Recorded data:
^^^^^^^^
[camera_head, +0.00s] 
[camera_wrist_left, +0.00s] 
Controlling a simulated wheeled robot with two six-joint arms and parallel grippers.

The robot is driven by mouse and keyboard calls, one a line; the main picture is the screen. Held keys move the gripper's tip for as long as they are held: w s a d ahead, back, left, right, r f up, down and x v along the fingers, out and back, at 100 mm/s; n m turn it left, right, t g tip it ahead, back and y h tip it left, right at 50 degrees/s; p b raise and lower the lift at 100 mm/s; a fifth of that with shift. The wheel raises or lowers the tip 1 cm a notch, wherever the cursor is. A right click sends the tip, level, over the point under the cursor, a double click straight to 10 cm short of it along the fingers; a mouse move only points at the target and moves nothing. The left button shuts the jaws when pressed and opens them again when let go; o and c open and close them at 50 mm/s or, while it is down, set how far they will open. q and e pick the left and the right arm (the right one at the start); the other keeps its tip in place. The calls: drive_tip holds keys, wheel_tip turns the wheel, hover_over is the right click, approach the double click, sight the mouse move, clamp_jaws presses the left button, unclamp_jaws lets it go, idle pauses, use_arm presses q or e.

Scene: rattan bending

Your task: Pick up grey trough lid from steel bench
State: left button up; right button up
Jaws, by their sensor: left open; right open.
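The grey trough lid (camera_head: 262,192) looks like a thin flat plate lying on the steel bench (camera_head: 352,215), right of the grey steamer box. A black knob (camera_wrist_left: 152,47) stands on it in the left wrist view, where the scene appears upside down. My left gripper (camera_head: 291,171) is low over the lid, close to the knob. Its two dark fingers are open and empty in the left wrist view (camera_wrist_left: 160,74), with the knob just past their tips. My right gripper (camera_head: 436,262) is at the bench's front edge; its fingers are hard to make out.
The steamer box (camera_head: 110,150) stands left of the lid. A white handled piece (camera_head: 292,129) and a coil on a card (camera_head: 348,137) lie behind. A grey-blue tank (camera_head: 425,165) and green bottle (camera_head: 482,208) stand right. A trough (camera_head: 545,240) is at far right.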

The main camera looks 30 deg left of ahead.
^^^^^^^^
Problem description: Transcribe all of the material exactly. Omit nothing.

Response to this task:
[camera_head, +0.00s] 
[camera_wrist_left, +0.00s] 
Controlling a simulated wheeled robot with two six-joint arms and parallel grippers.

The robot is driven by mouse and keyboard calls, one a line; the main picture is the screen. Held keys move the gripper's tip for as long as they are held: w s a d ahead, back, left, right, r f up, down and x v along the fingers, out and back, at 100 mm/s; n m turn it left, right, t g tip it ahead, back and y h tip it left, right at 50 degrees/s; p b raise and lower the lift at 100 mm/s; a fifth of that with shift. The wheel raises or lowers the tip 1 cm a notch, wherever the cursor is. A right click sends the tip, level, over the point under the cursor, a double click straight to 10 cm short of it along the fingers; a mouse move only points at the target and moves nothing. The left button shuts the jaws when pressed and opens them again when let go; o and c open and close them at 50 mm/s or, while it is down, set how far they will open. q and e pick the left and the right arm (the right one at the start); the other keeps its tip in place. The calls: drive_tip holds keys, wheel_tip turns the wheel, hover_over is the right click, approach the double click, sight the mouse move, clamp_jaws presses the left button, unclamp_jaws lets it go, idle pauses, use_arm presses q or e.

Scene: rattan bending

Your task: Pick up grey trough lid from steel bench
State: left button up; right button up
Jaws, by their sensor: left open; right open.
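The grey trough lid (camera_head: 262,192) looks like a thin flat plate lying on the steel bench (camera_head: 352,215), right of the grey steamer box. A black knob (camera_wrist_left: 152,47) stands on it in the left wrist view, where the scene appears upside down. My left gripper (camera_head: 291,171) is low over the lid, close to the knob. Its two dark fingers are open and empty in the left wrist view (camera_wrist_left: 160,74), with the knob just past their tips. My right gripper (camera_head: 436,262) is at the bench's front edge; its fingers are hard to make out.
The steamer box (camera_head: 110,150) stands left of the lid. A white handled piece (camera_head: 292,129) and a coil on a card (camera_head: 348,137) lie behind. A grey-blue tank (camera_head: 425,165) and green bottle (camera_head: 482,208) stand right. A trough (camera_head: 545,240) is at far right.

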The main camera looks 30 deg left of ahead.

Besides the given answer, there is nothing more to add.